Pulchérie Gbalet, initiatrice de gilet Orange, a été la première
activiste de la société civile à dénoncer et appeler à dire non au
troisième mandat d’Alassane Ouattara. Malgré son séjour carcéral
pour ses opinions et prises de position, Pulchérie Gbalet continue de
dénoncer et de décrier la gestion actuelle du pouvoir d’Abidjan.
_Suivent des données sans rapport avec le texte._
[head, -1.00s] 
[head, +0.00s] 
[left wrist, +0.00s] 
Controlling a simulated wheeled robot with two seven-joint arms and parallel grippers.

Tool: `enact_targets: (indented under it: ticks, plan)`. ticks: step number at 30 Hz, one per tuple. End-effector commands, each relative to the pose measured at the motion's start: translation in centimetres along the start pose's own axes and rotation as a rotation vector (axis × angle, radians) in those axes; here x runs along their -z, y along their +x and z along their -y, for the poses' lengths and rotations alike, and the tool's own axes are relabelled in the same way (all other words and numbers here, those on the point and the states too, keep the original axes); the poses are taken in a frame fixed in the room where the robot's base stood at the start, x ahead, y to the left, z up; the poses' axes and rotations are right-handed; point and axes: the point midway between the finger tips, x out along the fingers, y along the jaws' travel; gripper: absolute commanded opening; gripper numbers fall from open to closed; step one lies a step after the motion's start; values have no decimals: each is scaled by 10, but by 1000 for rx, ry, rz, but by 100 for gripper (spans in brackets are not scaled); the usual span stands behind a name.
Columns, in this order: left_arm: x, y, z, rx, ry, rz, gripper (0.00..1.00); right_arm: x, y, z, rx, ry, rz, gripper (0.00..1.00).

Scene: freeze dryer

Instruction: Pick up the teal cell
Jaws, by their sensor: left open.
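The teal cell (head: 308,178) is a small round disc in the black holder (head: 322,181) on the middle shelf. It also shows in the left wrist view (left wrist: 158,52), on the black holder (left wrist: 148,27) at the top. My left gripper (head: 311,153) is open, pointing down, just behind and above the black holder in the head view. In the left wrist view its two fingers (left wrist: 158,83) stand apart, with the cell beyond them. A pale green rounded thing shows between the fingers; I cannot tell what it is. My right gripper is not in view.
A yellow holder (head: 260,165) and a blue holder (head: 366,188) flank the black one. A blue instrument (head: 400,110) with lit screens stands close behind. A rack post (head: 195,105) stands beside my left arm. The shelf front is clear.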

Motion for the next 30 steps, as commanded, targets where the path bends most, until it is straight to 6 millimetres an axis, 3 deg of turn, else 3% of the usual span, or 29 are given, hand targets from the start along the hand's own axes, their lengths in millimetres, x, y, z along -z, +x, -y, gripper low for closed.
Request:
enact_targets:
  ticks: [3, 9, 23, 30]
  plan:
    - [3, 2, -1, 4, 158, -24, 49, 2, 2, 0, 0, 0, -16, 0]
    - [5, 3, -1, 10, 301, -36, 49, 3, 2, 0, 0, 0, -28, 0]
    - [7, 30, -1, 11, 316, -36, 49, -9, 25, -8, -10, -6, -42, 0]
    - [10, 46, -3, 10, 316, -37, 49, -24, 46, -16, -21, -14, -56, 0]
Dans
cette interview qu’elle a bien voulu nous accorder, elle parle sans
détour des sujets brûlant de l’actualité ivoirienne.
Pulchérie Gbalet, le procureur de la République, alors que tous
appellent à un dialogue politique pour tracer les sillons de la
réconciliation vraie, annonce des poursuites à l’égard de certains
leaders politiques, quelle analyse en faites-vous?
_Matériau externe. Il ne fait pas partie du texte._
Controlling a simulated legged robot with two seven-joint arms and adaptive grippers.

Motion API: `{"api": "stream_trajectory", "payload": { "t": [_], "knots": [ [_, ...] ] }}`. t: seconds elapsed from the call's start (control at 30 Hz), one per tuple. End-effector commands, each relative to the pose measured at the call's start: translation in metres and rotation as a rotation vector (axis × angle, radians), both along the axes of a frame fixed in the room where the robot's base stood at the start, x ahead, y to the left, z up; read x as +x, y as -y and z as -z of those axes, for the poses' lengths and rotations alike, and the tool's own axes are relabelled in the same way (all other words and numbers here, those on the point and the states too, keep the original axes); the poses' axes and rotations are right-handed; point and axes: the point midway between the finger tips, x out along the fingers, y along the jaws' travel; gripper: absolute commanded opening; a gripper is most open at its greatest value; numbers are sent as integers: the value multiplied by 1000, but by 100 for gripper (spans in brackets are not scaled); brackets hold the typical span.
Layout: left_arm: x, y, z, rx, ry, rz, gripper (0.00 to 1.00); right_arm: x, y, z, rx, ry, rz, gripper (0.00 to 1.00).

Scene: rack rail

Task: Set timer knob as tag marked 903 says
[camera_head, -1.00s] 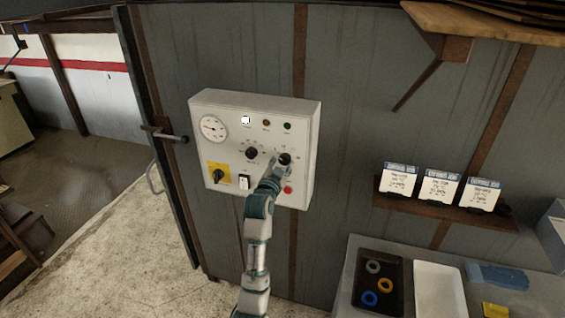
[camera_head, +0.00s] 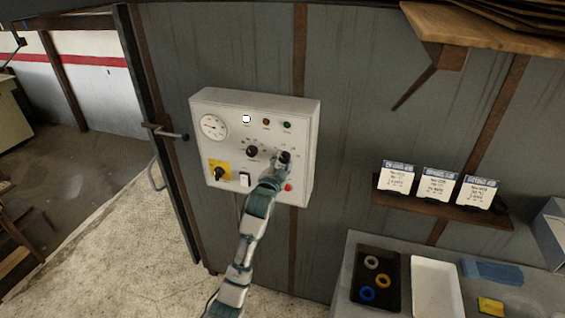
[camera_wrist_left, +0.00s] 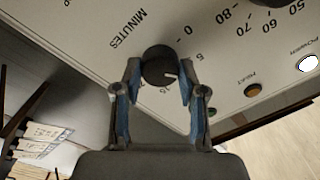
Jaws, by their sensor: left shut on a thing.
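The white control panel (camera_head: 230,128) hangs on the grey wall. Its timer knob (camera_wrist_left: 160,68) is dark and round with a pale pointer line, beside the word MINUTES in the left wrist view. My left gripper (camera_wrist_left: 157,82) is shut on this knob, with a blue-padded finger on either side. In the head view the gripper (camera_head: 282,162) covers much of the knob. The pointer sits near the numbers below the 5, partly hidden by a finger. Several white tags with blue tops (camera_head: 436,184) stand on a small wooden shelf; their numbers are too small to read. My right gripper is out of view.
The panel also bears a gauge (camera_head: 213,126), another dark knob (camera_head: 252,151), a yellow-backed switch (camera_head: 219,170), a white rocker switch (camera_head: 245,179) and a red button (camera_head: 288,187). A bench at the lower right holds a black tray (camera_head: 365,301) with rings and a white tray (camera_head: 437,290).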

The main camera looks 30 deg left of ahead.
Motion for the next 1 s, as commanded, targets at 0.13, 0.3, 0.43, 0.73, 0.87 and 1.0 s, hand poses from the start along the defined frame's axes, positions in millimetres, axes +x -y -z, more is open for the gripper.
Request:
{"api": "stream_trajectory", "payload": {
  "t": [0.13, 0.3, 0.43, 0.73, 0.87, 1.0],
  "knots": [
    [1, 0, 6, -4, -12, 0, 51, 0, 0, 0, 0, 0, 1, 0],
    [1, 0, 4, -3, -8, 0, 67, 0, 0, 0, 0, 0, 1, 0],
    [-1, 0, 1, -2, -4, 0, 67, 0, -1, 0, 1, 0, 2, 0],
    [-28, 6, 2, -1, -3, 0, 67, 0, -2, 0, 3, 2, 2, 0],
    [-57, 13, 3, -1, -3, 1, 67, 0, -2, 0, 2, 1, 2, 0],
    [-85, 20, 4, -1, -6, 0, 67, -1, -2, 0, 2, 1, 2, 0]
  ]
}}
Relativement à la sortie du procureur menaçant les responsables de
l’opposition d’arrestation ; vu le contexte et le timing, nous pensons qu’il faut
sauver le soldat » Adou ! » Car à notre humble avis, il rame à contre-courant.
Non seulement c’est inopportun par rapport à la réconciliation et à la réussite
du dialogue politique en vue, mais la justice devrait être impartiale et
considérée comme un moyen déterminant au service du dialogue politique, il
ne faut pas les opposer. Si notre « soldat Adou Richard » veut bien faire son
travail, qu’il commence par condamner celui qui est la base de la
désobéissance civile, notamment son Patron, le chef de l’Etat qui a violé la
Constitution avec son troisième mandat. Il y a par ailleurs les coupables des
3000 morts de la crise post-électorale de 2010 dont on ne connaît toujours
pas les coupables, puisque le président Gbagbo et Blé Goudé ont été
acquittés. Il faut vraiment « sauver le soldat Adou » !
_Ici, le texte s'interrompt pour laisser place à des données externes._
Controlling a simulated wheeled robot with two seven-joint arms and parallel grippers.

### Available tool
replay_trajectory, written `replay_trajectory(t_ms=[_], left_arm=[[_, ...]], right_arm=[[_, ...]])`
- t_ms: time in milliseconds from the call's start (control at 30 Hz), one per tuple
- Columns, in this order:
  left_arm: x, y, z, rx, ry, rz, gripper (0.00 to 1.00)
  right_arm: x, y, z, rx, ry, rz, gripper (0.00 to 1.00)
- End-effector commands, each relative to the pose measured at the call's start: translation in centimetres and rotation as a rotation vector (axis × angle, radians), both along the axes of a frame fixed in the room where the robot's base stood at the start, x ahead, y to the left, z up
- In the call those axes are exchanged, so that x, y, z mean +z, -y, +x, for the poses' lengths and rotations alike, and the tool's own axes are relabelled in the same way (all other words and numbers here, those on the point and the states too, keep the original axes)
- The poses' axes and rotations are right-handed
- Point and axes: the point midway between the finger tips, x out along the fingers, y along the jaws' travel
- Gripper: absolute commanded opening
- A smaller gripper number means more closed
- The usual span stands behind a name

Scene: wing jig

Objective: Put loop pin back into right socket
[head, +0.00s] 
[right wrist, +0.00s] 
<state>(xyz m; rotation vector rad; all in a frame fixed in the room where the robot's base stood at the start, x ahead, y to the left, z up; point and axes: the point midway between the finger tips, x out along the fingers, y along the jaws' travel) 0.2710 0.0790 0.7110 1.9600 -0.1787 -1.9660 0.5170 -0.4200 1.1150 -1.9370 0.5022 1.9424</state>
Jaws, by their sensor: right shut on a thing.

Des opérations de déguerpissements ont eu lieu çà et là causant de
nombreux désagréments au sein des populations, qui estiment que
leur droit ont été violé, qu’elles ont même été abusées. Est-ce que les
normes ont été respectées?
Pas du tout. On assiste à deux types de déguerpissements, il y en a qui sont
faits dans un cadre formel, comme celui des personnes impactées par le
projet du métro d’Abidjan. Il entre dans le cadre des principes pilotés selon
les normes. Et les normes, c’est quand on veut libérer un site pour l’affecter à
un projet, on réalise ce qu’on appelle l’étude d’impact environnemental et
social. Dans le cadre de cette étude, on évalue les impacts sociaux. Dans le
cadre de ces impacts, on organise des réunions publiques avec toutes les
personnes concernées qui sont dans la zone d’influence directe et indirecte du
projet pour les informer du projet et leur dire les conditions qui vont régir
leur déplacement. C’est après cette réunion publique qu’on fait ensuite les
enquêtes pour recenser toutes les personnes concernées. Tous ceux qui
occupent l’emprise d’une manière ou d’une autre.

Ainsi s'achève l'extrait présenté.